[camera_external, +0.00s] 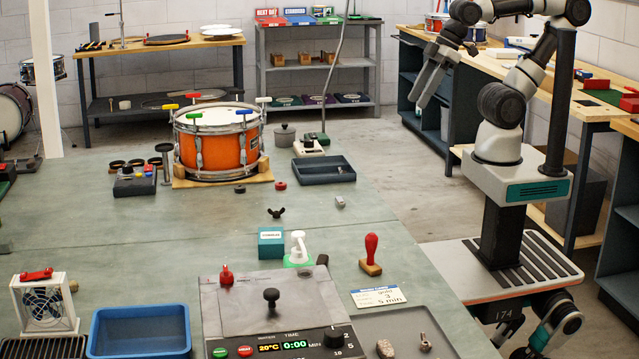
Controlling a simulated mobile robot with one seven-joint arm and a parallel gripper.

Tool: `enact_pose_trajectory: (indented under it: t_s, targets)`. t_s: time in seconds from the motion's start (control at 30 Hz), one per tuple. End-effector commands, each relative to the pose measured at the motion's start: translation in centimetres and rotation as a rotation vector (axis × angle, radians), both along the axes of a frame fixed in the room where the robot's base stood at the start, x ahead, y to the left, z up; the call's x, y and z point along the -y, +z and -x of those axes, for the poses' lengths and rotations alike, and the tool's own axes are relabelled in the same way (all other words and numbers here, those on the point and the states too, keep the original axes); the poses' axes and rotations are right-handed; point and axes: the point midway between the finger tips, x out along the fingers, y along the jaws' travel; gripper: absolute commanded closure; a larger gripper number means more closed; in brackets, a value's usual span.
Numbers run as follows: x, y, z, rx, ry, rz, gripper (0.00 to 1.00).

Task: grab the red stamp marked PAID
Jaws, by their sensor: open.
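A red-handled stamp (371,247) stands upright on the green-grey bench, right of centre, on a small wooden-coloured base. No PAID lettering is readable on it at this size. My gripper (422,98) is open and empty. It is raised in the air at the upper right, beyond the bench's right edge, pointing down and to the left. It is well apart from the stamp.
A card (379,297) lies in front of the stamp. A blue bin (138,333), an orange drum (217,147) and a dark tray (323,171) are on the bench. Bench around the stamp's far side is clear.

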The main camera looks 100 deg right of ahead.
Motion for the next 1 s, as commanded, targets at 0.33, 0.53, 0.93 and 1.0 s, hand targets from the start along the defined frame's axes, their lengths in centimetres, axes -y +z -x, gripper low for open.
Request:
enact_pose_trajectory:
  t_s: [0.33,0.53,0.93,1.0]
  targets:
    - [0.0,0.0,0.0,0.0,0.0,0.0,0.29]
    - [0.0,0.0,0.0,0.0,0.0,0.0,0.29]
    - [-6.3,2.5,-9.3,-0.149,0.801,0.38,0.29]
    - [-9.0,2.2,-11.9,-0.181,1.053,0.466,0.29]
*-*-*
WRITTEN PROBLEM: Reproduce all of the data exactly, omitting each picture it holds.

WORKED SOLUTION:
[camera_external, +0.00s] 
Controlling a simulated mobile robot with one seven-joint arm and a parallel gripper.

Tool: `enact_pose_trajectory: (indented under it: t_s, targets)`. t_s: time in seconds from the motion's start (control at 30 Hz), one per tuple. End-effector commands, each relative to the pose measured at the motion's start: translation in centimetres and rotation as a rotation vector (axis × angle, radians), both along the axes of a frame fixed in the room where the robot's base stood at the start, x ahead, y to the left, z up; the call's x, y and z point along the -y, +z and -x of those axes, for the poses' lengths and rotations alike, and the tool's own axes are relabelled in the same way (all other words and numbers here, those on the point and the states too, keep the original axes); the poses' axes and rotations are right-handed; point and axes: the point midway between the finger tips, x out along the fingers, y along the jaws' travel; gripper: absolute commanded closure; a larger gripper number means more closed; in brackets, a value's usual span.
Numbers run as follows: x, y, z, rx, ry, rz, gripper (0.00 to 1.00).

Task: grab the red stamp marked PAID
Jaws, by their sensor: open.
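A red-handled stamp (371,247) stands upright on the green-grey bench, right of centre, on a small wooden-coloured base. No PAID lettering is readable on it at this size. My gripper (422,98) is open and empty. It is raised in the air at the upper right, beyond the bench's right edge, pointing down and to the left. It is well apart from the stamp.
A card (379,297) lies in front of the stamp. A blue bin (138,333), an orange drum (217,147) and a dark tray (323,171) are on the bench. Bench around the stamp's far side is clear.

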The main camera looks 100 deg right of ahead.
Motion for the next 1 s, as commanded, targets at 0.33, 0.53, 0.93 and 1.0 s, hand targets from the start along the defined frame's axes, their lengths in centimetres, axes -y +z -x, gripper low for open.
Request:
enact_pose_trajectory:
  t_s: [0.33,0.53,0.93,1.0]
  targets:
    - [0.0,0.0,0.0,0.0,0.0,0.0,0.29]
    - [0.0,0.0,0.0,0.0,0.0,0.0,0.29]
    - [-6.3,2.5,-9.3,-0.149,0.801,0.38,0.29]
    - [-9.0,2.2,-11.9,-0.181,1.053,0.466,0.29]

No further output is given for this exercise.